Researcher, Fujitsu Laboratories Ltd
Takashi Yamazaki received Doctor of Science from the Tokyo University of Science in Japan in 2004. Since 1999, he has investigated structural analysis at atomic resolution by transmission electron microscopy (TEM). Since 2008, he has been with FUJITSU Laboratories, and engaged in the investigation of nanometre scaled quantitative analysis of electronic devices by using TEM. Since 2009, he has engaged in the study of numerical optimization for quantitative analysis of analytical techniquea.

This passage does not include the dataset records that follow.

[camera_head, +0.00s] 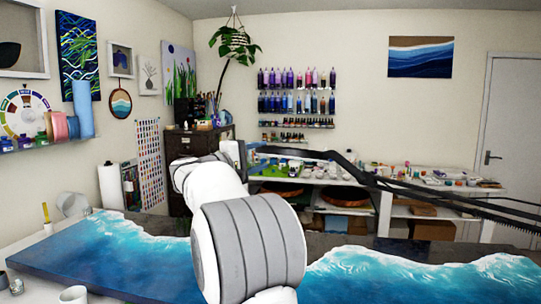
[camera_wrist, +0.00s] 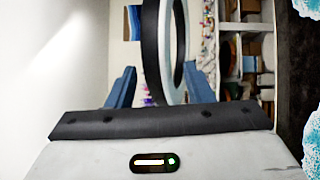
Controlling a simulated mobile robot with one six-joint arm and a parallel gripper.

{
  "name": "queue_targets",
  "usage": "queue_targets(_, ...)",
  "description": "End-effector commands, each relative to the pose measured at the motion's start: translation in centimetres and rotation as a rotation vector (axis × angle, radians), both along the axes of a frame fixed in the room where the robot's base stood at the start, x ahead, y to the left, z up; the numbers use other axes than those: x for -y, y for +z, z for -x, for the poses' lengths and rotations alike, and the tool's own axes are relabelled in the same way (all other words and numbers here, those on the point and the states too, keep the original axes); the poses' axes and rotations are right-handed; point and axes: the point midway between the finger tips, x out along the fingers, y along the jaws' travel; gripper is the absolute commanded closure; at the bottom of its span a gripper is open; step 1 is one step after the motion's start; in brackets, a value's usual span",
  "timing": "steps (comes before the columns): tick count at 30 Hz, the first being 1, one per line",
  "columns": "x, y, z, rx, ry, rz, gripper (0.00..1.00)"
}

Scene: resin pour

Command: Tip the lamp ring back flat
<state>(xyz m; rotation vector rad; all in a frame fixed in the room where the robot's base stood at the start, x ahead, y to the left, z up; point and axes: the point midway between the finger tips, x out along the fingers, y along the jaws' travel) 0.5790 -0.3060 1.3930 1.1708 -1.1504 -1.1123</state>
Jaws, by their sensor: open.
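The lamp ring shows in the wrist view as a dark band (camera_wrist: 150,50) with a pale inner face, standing steeply tilted, close to edge-on. My gripper (camera_wrist: 160,76) is open, with one blue finger on each side of the ring's lower part. I cannot tell whether either finger touches it. In the head view the black lamp boom (camera_head: 400,184) comes in from the right and ends beside my arm.
A long table with a blue and white resin wave panel (camera_head: 110,256) spans the front. A cup (camera_head: 73,294) stands at its near left corner. White shelves (camera_head: 385,212) with paints and boxes stand behind. The black boom crosses the space right of my arm.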

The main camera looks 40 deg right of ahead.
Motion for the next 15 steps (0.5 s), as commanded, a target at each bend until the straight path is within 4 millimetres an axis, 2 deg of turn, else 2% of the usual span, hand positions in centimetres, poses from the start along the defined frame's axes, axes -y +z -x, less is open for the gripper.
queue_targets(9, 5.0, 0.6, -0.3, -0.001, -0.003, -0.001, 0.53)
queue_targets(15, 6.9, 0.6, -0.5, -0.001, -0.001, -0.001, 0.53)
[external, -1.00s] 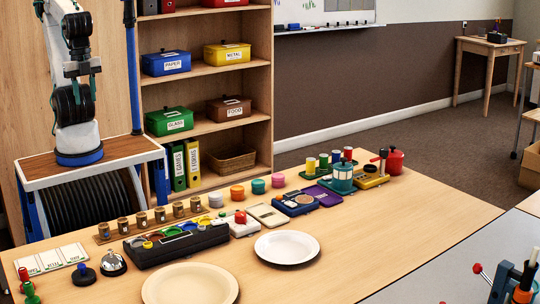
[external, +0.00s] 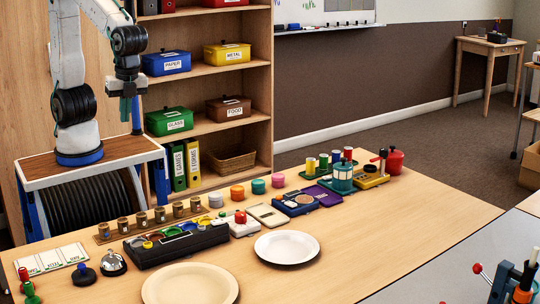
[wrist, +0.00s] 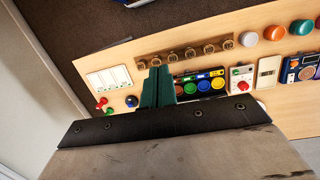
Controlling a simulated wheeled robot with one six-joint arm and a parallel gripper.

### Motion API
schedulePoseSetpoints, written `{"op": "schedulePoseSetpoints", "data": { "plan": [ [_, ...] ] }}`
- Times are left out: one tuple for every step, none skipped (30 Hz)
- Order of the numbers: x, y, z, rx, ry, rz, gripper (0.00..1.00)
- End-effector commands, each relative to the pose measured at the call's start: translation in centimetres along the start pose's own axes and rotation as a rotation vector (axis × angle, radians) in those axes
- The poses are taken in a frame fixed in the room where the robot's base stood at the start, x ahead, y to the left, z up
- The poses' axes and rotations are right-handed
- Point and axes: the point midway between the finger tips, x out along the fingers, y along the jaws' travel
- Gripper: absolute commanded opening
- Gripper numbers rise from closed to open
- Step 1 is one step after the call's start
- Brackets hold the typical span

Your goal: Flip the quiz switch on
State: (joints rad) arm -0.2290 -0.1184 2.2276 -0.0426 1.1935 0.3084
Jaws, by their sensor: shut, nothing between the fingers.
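A black box (external: 185,249) with several coloured buttons lies on the table; it also shows in the wrist view (wrist: 198,97), partly behind my gripper. Beside it are a small pale box with a red knob (external: 240,217) and a cream plate (external: 267,215), which also shows in the wrist view (wrist: 268,70). I cannot tell which of these carries the quiz switch, or its position. My gripper (external: 125,113) is shut and empty, high above the table's back edge and touching nothing. Its green fingers (wrist: 158,70) point down toward the table in the wrist view.
A row of small brown jars (external: 160,215) stands behind the black box. A bell (external: 113,263) and white cards (external: 52,260) are at the left. Two plates (external: 287,247) lie in front. A shelf with bins (external: 225,107) stands behind.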

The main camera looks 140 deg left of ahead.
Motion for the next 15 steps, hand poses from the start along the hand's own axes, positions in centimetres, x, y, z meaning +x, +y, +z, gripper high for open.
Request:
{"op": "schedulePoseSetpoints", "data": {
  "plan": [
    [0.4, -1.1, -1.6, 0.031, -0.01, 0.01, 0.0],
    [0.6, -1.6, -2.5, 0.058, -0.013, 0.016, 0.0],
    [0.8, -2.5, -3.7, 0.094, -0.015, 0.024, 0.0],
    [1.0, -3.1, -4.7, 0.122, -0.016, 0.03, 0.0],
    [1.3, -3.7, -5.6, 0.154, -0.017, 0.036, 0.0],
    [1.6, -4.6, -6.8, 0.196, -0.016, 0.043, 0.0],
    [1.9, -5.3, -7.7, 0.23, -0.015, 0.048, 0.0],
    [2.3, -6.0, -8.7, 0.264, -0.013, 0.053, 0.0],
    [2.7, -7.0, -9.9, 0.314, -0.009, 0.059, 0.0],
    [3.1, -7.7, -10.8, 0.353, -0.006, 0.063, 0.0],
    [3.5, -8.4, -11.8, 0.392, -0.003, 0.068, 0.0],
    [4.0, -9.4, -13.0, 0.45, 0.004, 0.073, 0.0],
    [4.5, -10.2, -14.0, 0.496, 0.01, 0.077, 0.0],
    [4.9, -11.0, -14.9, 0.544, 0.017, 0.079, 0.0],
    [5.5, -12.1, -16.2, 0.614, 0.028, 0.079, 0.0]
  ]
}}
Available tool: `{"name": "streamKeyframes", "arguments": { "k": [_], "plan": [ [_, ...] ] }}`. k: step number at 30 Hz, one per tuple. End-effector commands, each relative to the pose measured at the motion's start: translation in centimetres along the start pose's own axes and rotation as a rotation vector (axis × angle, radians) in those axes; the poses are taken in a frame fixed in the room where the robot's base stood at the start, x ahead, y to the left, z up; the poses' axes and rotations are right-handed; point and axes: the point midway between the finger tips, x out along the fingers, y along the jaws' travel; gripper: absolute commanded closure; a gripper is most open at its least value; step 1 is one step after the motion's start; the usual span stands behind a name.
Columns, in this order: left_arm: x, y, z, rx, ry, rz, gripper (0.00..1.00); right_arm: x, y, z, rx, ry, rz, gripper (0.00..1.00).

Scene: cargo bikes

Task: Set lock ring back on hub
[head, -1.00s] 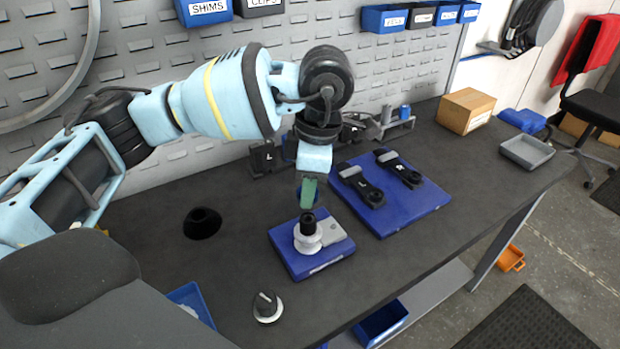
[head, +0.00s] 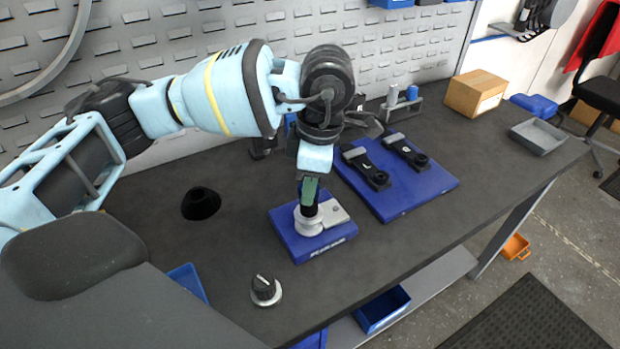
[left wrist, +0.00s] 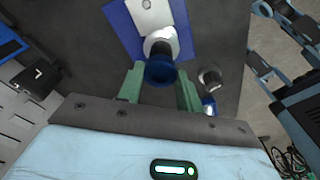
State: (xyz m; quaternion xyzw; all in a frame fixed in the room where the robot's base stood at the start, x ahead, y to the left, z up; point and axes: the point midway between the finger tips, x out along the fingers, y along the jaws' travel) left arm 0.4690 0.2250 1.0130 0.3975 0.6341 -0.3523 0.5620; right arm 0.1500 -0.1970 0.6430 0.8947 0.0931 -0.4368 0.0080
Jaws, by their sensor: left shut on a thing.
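My left gripper (head: 309,196) points down over the small blue stand (head: 290,240), its green fingers shut on a dark cylindrical piece. In the left wrist view this piece (left wrist: 160,72) shows a blue round top between the fingers. It sits at the pale hub (head: 308,224) on the stand, in line with it. The fingers hide part of it, and I cannot tell whether it is the lock ring or a tool over it, or whether it is fully seated. A silver disc with a black knob (head: 265,290) stands on the bench in front. My right gripper is not seen.
A large blue board (head: 432,190) with two black parts lies right of the stand. A black cone-shaped piece (head: 200,204) stands to the left. A cardboard box (head: 475,93) and a grey tray (head: 538,136) are at the right end. Blue bins hang below the front edge.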

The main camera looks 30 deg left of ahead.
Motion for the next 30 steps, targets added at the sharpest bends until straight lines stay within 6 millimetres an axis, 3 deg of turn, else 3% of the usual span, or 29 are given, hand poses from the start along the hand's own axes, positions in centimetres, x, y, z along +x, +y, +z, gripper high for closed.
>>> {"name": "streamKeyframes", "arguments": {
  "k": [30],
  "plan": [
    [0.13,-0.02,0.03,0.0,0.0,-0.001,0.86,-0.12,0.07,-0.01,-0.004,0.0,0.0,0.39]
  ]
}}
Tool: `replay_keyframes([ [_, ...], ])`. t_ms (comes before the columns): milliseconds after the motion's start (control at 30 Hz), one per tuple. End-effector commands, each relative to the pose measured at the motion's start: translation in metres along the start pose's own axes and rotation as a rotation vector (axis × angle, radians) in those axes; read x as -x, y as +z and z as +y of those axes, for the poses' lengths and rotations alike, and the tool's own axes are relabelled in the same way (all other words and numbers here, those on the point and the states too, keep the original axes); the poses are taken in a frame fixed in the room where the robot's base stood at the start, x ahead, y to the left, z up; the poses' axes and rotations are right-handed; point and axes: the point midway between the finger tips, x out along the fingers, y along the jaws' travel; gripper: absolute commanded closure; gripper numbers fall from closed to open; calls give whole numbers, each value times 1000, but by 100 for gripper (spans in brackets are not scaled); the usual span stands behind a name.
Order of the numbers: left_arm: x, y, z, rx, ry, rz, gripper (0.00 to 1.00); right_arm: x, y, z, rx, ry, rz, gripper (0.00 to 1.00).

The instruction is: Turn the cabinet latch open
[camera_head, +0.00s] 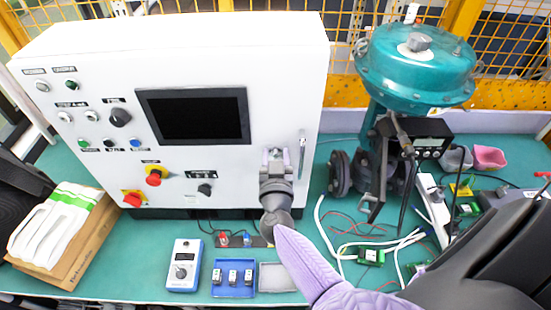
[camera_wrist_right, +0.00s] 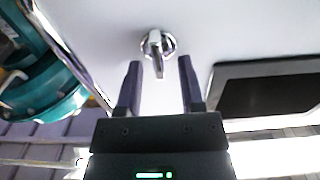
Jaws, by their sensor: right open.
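The white control cabinet (camera_head: 230,60) stands on the green table, its front face toward me. The cabinet latch (camera_wrist_right: 158,45) is a small chrome knob with a lever on the white face, seen in the right wrist view. My left gripper is not in view.
A chrome bar (camera_head: 302,150) runs along the cabinet's right edge. A black screen (camera_head: 195,115) is left of the gripper. A teal valve actuator (camera_head: 415,70) stands to the right. A blue tray (camera_head: 232,292), a meter (camera_head: 184,265) and loose cables lie in front.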

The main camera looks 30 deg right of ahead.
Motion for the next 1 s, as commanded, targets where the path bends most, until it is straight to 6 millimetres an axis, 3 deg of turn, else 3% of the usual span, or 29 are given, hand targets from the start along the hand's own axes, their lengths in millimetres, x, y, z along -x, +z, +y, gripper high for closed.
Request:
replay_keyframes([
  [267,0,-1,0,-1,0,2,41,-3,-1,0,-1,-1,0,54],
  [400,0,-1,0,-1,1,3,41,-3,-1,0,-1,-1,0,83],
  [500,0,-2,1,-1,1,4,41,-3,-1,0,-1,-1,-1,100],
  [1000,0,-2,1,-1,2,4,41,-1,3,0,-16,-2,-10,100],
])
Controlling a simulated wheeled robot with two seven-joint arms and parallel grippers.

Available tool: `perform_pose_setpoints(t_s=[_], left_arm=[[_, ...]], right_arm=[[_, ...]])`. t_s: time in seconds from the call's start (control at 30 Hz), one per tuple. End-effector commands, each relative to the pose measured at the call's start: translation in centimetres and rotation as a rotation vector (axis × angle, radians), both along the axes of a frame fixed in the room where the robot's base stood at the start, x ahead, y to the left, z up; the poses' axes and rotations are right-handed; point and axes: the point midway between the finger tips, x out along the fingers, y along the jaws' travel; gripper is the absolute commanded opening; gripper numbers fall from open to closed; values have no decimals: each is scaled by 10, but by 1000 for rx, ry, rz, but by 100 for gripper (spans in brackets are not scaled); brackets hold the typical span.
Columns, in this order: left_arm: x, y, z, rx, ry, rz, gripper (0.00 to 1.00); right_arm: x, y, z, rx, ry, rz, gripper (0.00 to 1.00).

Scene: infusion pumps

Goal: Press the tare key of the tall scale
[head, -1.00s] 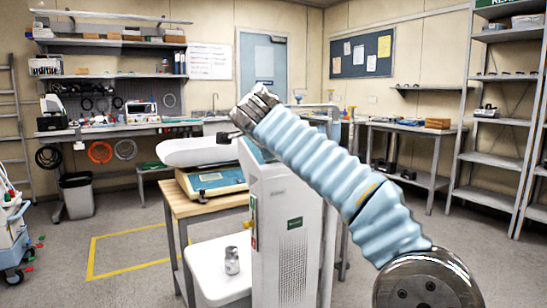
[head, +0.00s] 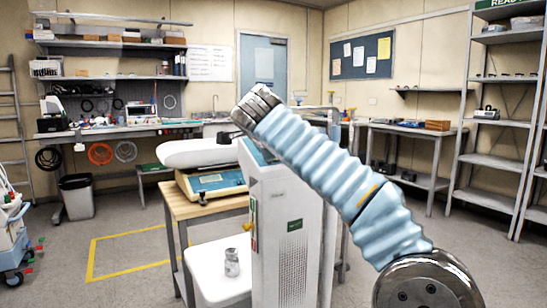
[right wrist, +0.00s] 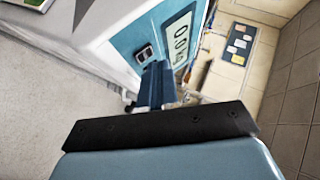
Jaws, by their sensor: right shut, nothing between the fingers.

With progress in recent electronic devices and functional nanometre-scale materials, analysis techniques are receiving increased attention. However, owing to the complexity of materials and of the control of instruments, belonging to the individual of the analysis technique becomes remarkable as the problems for development of the company. We feel that numerical optimization techniques, as methods, have great potential to solve such a problem. In this presentation, we provide examples in which numerical optimization is applied to analysis techniques.
First, we present an example in which stress induced into an electronic device sample at the nanometre scale was analyzed through numerical optimization. Because the induced stress in an electronic device changes electric characteristics in an advantageous manner but with drawbacks, it is important to measure the induced stress. However, we cannot measure the stress using conventional stress measuring instruments, because the size is of the nanometre scale. Therefore, we focused on the electron diffraction patterns and suggested a method to quantitatively measure the bending of the sample on the basis of a comparison between an experimental image and a simulated image. However, because the image matching was performed by eye, the method lacked both efficiency and objectivity in its measurements. Therefore, we searched for the simulated image having the optimized parameters to reproduce the experimental image using modeFRONTIER®. Furthermore, we applied modeFRONTIER® to the process of measuring the quantitative stress necessary to cause the bending introduced into a sample through a finite element method. The stress applied by the source to a sample could be measured objectively with high efficiency and high accuracy by using this method.
In order to perform radiation analysis with high precision, a second example concerning the structural optimization of an alpha-particle detector is introduced. A malfunction, called the soft error, may occur by the illumination of charged particles, such as alpha particles, in an electronic device. Using the analysis technique, we must exactly measure the low-dose alpha particles to minimize the influence of the soft error. We suggested a method, called the alpha-tracking method, using the solid detector to measure the infinitesimal alpha particles. However, this method revealed that the detector cannot detect all irradiated alpha-particles. Therefore, we searched for the optimal shape of the solid detector using modeFRONTIER®. The irradiation process of the alpha particles was reproduced through a Monte Carlo simulation, and the optimization was performed for finding the optimal shape of a solid detector. Because we understood that the time necessary for the detection of alpha particles using the solid detector and the area of the solid detector have a trade-off relationship, numerical optimization was performed by setting these values to be object functions. As a result, we found the optimal shape of a solid detector; a solid detector of the optimal shape is two times as efficient as a conventional solid detector. In this presentation, the results of this optimization and the cluster analysis are explained in detail.
Furthermore, to control analysis instruments, such as scanning probe microscopes, we suggested a control system to show the optimal measurement condition that yields the most suitable result by combining modeFRONTIER® with LabVIEW. Those results are also reported.